Start Entries shown
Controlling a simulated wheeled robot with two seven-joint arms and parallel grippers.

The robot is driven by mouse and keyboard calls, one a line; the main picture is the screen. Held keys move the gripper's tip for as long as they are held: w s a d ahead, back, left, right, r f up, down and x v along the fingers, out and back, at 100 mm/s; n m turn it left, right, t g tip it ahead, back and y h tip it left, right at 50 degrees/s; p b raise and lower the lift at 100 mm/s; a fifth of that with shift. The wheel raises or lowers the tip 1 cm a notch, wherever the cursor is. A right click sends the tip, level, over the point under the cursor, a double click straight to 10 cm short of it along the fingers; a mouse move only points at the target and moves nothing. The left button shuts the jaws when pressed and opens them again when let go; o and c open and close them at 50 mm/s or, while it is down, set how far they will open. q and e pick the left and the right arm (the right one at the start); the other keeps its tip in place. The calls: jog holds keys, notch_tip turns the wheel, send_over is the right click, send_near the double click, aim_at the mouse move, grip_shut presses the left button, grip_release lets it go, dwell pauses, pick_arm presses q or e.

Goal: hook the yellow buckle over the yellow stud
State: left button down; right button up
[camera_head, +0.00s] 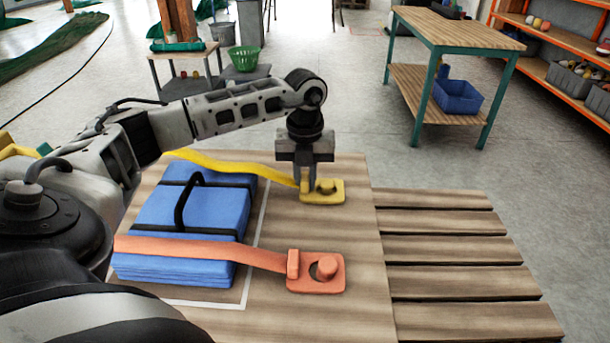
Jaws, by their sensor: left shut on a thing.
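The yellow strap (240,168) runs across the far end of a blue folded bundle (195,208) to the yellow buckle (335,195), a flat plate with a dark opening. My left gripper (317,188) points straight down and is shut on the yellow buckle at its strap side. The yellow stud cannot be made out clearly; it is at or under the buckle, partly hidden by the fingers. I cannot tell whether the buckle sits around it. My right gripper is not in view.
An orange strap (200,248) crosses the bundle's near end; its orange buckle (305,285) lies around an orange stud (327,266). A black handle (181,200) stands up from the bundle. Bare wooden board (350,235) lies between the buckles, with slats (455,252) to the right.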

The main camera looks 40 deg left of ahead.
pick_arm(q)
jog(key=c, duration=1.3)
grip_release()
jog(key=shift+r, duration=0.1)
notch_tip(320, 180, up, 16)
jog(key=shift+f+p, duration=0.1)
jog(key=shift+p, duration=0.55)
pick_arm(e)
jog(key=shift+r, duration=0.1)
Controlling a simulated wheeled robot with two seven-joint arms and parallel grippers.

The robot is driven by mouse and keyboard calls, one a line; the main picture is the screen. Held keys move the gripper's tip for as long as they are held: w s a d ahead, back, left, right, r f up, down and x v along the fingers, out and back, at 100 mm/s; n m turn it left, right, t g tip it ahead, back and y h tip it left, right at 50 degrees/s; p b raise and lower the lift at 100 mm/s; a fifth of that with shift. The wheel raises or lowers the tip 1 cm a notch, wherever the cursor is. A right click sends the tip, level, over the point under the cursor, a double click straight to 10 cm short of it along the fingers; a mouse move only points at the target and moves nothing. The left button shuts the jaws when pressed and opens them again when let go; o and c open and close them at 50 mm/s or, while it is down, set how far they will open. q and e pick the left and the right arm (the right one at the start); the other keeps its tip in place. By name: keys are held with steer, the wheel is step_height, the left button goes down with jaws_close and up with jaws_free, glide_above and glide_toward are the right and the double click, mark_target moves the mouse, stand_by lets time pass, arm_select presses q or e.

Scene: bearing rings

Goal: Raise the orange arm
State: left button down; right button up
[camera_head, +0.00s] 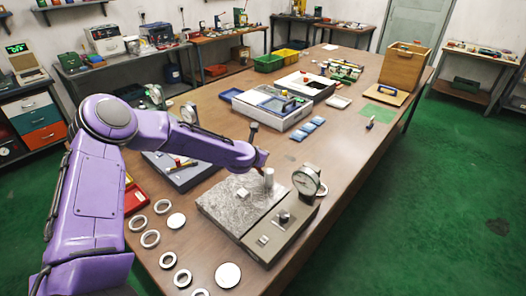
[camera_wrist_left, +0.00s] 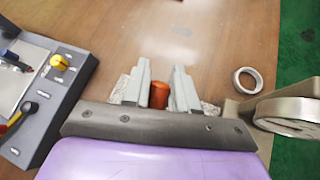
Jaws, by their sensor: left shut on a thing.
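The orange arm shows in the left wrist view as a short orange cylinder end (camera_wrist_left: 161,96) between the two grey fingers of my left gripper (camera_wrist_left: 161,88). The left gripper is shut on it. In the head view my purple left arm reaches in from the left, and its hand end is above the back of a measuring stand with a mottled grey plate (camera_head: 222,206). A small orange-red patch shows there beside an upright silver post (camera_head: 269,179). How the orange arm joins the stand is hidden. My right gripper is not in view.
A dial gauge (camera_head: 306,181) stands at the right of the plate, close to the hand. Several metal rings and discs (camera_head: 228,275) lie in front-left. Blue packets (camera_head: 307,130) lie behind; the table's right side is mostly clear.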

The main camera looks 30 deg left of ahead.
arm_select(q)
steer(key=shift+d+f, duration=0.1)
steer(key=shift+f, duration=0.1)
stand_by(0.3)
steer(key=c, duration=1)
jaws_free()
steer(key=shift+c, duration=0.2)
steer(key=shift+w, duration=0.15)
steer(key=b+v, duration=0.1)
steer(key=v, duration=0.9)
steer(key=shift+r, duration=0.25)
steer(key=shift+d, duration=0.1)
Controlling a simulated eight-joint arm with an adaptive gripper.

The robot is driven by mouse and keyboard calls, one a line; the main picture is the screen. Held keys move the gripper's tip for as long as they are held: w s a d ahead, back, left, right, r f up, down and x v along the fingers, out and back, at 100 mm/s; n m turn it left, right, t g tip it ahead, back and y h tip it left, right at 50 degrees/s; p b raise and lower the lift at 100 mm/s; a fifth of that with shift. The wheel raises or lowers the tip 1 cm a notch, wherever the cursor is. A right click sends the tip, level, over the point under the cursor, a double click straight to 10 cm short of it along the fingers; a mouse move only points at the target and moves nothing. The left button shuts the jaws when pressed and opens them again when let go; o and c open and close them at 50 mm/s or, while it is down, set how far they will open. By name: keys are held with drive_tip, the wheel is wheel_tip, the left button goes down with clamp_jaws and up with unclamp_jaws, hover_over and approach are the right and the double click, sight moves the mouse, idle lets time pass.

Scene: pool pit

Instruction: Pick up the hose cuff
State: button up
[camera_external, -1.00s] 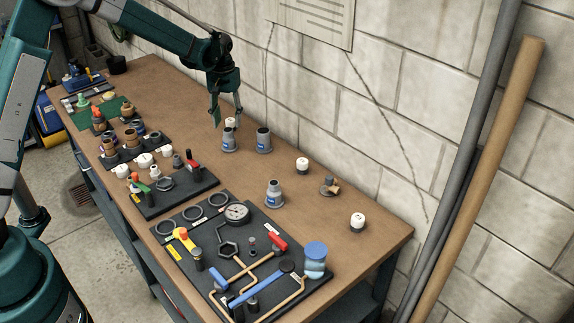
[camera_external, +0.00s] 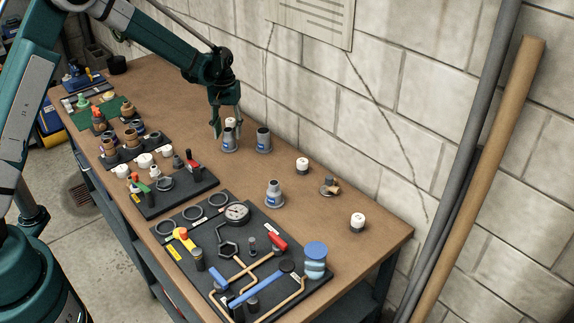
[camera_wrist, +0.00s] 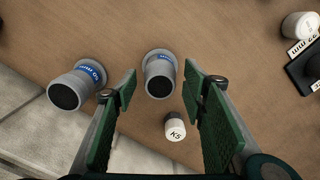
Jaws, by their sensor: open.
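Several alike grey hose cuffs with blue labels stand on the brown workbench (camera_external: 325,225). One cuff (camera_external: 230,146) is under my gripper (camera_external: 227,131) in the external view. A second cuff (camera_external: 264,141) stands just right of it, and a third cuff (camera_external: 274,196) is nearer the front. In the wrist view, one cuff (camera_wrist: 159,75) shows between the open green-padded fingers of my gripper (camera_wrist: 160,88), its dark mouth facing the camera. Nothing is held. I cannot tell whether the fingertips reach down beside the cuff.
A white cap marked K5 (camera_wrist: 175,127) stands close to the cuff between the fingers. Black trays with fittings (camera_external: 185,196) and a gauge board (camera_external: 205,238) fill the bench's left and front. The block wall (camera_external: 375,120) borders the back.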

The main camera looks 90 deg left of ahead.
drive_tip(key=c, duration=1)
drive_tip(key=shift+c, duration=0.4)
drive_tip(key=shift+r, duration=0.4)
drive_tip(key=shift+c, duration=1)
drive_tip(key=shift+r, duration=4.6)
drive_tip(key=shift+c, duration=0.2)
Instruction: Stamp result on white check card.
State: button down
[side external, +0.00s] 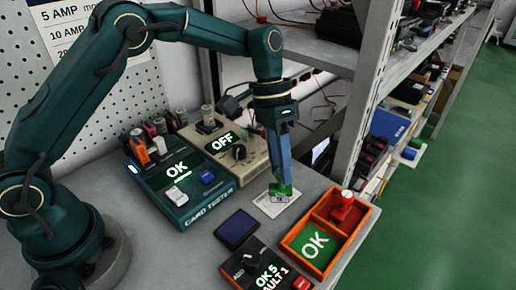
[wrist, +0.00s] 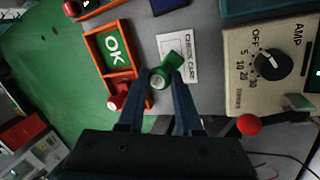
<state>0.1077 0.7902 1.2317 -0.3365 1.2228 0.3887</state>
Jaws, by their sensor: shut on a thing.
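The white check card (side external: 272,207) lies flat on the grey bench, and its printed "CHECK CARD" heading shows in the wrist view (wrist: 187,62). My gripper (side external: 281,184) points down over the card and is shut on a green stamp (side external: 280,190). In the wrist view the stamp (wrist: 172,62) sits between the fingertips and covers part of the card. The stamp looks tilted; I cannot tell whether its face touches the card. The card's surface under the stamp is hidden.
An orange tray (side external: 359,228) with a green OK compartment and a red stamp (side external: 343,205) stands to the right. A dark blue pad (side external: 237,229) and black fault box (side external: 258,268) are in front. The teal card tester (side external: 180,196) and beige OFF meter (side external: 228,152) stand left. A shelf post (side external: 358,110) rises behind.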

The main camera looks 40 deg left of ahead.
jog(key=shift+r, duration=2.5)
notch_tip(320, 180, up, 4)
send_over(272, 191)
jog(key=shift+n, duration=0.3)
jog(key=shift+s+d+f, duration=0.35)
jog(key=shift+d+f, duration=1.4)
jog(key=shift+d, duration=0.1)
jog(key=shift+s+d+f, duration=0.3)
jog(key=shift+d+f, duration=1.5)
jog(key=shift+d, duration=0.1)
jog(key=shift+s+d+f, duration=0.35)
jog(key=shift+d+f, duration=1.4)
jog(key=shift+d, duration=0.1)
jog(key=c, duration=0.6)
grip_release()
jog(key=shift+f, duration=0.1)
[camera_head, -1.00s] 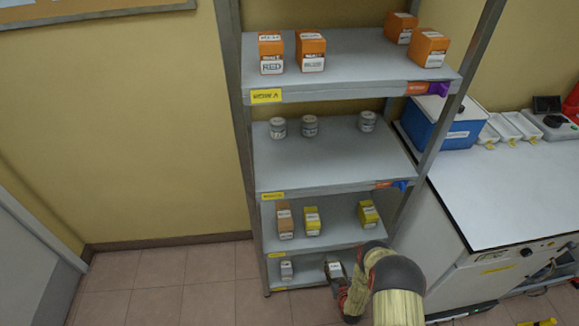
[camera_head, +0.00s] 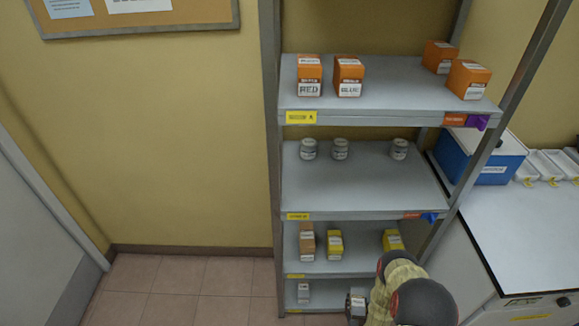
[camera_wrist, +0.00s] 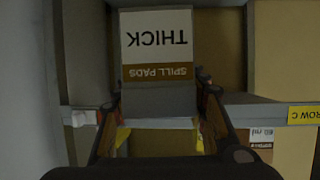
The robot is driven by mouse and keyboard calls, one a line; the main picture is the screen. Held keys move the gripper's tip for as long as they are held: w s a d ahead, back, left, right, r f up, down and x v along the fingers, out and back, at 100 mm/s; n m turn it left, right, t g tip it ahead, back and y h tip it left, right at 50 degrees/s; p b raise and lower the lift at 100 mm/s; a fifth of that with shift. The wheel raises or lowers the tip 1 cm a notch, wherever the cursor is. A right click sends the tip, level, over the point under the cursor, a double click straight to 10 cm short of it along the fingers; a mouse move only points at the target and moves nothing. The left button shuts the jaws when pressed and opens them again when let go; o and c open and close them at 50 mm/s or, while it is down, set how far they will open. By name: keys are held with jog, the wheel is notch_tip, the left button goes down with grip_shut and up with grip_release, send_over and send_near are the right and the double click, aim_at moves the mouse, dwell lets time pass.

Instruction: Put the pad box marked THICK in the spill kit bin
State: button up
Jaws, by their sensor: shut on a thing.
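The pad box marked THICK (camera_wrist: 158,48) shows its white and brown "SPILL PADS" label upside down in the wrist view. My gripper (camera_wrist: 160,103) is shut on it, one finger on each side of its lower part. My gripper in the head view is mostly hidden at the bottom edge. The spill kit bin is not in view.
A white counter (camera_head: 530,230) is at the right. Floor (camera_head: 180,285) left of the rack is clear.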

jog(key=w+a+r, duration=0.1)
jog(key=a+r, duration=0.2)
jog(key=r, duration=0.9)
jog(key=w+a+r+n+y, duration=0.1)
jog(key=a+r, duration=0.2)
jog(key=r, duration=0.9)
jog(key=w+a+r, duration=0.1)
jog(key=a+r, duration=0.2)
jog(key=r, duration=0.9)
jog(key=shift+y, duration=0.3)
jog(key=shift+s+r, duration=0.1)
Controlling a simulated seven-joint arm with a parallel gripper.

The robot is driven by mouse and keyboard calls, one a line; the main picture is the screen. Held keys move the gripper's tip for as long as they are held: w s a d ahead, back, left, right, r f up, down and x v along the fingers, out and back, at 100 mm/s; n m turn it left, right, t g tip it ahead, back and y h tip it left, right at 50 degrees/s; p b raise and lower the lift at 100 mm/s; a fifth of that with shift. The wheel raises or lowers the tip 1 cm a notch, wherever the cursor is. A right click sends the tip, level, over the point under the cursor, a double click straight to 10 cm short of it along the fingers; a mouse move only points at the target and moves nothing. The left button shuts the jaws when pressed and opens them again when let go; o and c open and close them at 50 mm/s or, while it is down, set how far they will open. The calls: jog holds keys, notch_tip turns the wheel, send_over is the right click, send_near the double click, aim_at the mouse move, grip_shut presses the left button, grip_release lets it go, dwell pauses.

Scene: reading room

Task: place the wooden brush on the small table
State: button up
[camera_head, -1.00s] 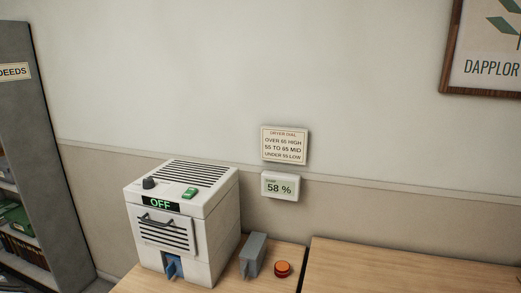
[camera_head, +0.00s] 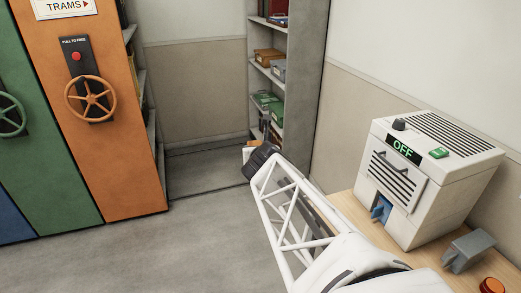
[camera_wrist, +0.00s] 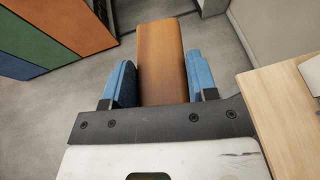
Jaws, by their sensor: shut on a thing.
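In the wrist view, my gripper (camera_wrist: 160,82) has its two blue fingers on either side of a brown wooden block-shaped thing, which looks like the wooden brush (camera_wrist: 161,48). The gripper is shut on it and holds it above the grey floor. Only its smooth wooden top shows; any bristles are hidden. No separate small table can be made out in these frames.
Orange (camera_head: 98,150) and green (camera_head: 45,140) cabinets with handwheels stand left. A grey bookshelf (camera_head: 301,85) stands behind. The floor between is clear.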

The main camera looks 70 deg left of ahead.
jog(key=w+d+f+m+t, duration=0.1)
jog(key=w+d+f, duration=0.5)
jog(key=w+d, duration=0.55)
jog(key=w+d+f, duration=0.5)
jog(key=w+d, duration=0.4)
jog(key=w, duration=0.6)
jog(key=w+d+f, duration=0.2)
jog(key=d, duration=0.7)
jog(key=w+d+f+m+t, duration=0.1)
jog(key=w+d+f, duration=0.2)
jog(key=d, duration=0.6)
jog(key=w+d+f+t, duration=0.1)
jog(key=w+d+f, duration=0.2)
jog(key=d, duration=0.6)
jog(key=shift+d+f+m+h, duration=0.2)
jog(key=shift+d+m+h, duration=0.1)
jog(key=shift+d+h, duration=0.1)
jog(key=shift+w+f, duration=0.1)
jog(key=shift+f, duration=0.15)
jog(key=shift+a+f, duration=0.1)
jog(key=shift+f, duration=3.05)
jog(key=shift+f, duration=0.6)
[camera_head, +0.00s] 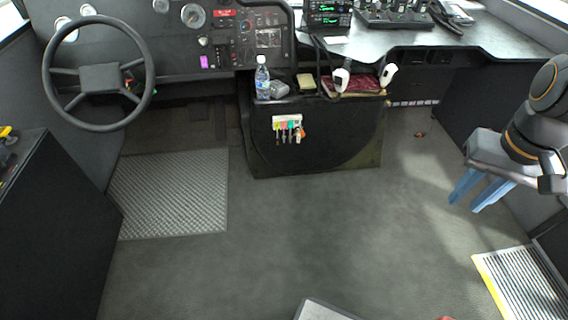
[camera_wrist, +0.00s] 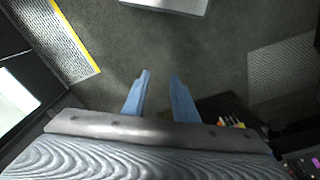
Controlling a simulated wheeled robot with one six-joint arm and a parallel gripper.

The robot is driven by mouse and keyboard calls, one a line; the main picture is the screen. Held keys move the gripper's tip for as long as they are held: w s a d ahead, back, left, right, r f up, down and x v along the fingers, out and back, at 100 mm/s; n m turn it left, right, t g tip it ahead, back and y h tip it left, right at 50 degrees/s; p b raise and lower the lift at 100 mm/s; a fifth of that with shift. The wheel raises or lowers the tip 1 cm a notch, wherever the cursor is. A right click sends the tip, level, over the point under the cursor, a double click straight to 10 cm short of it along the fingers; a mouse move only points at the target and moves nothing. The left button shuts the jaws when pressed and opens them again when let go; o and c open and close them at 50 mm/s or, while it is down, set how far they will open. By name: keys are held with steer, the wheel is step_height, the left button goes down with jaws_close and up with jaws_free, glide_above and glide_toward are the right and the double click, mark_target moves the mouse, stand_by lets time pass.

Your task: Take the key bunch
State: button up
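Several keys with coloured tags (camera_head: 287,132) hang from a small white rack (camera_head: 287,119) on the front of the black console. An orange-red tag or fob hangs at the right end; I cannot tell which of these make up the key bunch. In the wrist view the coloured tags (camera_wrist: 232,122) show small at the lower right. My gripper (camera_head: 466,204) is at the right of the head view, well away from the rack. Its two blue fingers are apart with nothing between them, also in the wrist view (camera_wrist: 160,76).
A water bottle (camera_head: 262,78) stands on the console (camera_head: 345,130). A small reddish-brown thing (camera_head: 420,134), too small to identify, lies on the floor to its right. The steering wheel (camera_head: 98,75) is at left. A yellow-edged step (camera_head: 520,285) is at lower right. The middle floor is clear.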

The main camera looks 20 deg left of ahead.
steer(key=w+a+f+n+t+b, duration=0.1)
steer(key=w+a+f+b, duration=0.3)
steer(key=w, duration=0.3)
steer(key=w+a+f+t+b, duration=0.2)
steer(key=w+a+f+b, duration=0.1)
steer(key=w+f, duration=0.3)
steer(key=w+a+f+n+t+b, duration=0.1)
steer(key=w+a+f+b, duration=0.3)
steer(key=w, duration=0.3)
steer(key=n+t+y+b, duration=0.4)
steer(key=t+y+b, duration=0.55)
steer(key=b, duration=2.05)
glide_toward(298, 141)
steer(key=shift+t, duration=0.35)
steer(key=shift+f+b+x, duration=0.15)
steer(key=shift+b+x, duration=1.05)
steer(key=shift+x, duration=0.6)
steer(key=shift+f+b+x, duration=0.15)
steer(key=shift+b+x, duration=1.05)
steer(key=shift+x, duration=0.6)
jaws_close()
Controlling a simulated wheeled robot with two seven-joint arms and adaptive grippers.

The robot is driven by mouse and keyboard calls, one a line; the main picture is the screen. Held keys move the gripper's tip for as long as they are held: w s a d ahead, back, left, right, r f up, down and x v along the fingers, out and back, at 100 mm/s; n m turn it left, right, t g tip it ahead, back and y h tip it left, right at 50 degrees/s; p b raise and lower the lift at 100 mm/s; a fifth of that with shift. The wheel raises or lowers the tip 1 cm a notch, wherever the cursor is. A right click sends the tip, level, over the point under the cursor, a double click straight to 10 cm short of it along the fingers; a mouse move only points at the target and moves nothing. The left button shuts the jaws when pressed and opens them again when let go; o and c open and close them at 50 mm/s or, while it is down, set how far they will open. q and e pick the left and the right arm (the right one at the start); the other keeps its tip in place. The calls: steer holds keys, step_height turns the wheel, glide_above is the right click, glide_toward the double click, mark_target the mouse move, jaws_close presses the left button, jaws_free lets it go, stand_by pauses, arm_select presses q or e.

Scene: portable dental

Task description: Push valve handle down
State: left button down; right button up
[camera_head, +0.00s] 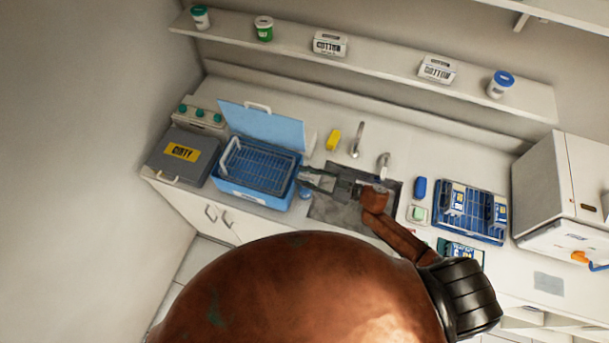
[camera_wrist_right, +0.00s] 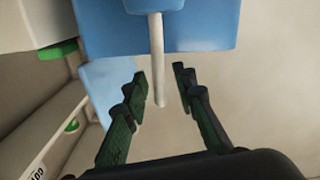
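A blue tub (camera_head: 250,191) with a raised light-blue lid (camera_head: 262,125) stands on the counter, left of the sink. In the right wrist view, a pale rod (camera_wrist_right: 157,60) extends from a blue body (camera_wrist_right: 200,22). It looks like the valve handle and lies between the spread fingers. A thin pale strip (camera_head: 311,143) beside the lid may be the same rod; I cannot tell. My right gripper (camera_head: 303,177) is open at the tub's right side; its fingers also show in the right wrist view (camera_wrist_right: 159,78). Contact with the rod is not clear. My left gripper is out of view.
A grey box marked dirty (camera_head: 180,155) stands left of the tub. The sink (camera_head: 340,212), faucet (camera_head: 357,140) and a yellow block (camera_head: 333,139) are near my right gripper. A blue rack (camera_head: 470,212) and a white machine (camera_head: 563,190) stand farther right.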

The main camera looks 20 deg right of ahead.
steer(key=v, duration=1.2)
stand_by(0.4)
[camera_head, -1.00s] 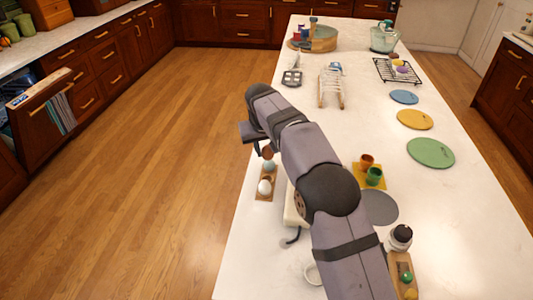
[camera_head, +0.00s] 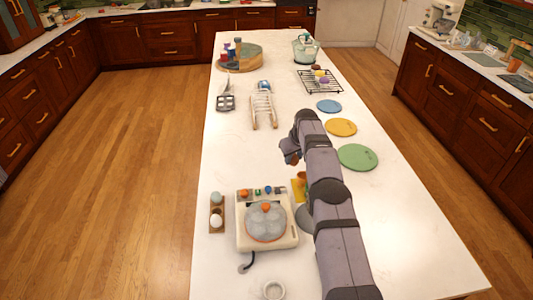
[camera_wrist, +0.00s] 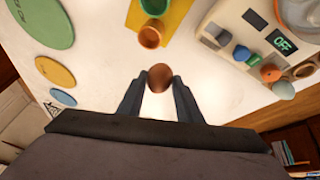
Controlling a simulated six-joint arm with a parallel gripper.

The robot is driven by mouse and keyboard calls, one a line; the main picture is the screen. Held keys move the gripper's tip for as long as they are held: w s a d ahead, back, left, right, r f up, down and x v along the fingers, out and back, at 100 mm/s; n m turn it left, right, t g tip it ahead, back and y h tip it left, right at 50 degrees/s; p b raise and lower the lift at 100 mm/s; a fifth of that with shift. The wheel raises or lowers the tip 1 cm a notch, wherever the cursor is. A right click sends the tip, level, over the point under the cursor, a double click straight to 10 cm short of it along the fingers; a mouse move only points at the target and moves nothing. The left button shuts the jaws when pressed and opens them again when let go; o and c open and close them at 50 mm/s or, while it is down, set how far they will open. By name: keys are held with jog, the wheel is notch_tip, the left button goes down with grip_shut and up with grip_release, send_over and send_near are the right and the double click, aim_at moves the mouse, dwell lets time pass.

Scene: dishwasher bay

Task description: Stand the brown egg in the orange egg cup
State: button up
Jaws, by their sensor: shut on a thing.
End Entries shown
→ **Problem description**: Search the lines for the string "simulated" and copy every line that has it.

→ **Output below**:
Controlling a simulated wheeled robot with two seven-joint arms and parallel grippers.
Controlling a simulated wheeled robot with two seven-joint arms and parallel grippers.
Controlling a simulated eight-joint arm with an adaptive gripper.
Controlling a simulated seven-joint arm with a parallel gripper.
Controlling a simulated wheeled robot with one six-joint arm and a parallel gripper.
Controlling a simulated wheeled robot with two seven-joint arms and adaptive grippers.
Controlling a simulated six-joint arm with a parallel gripper.

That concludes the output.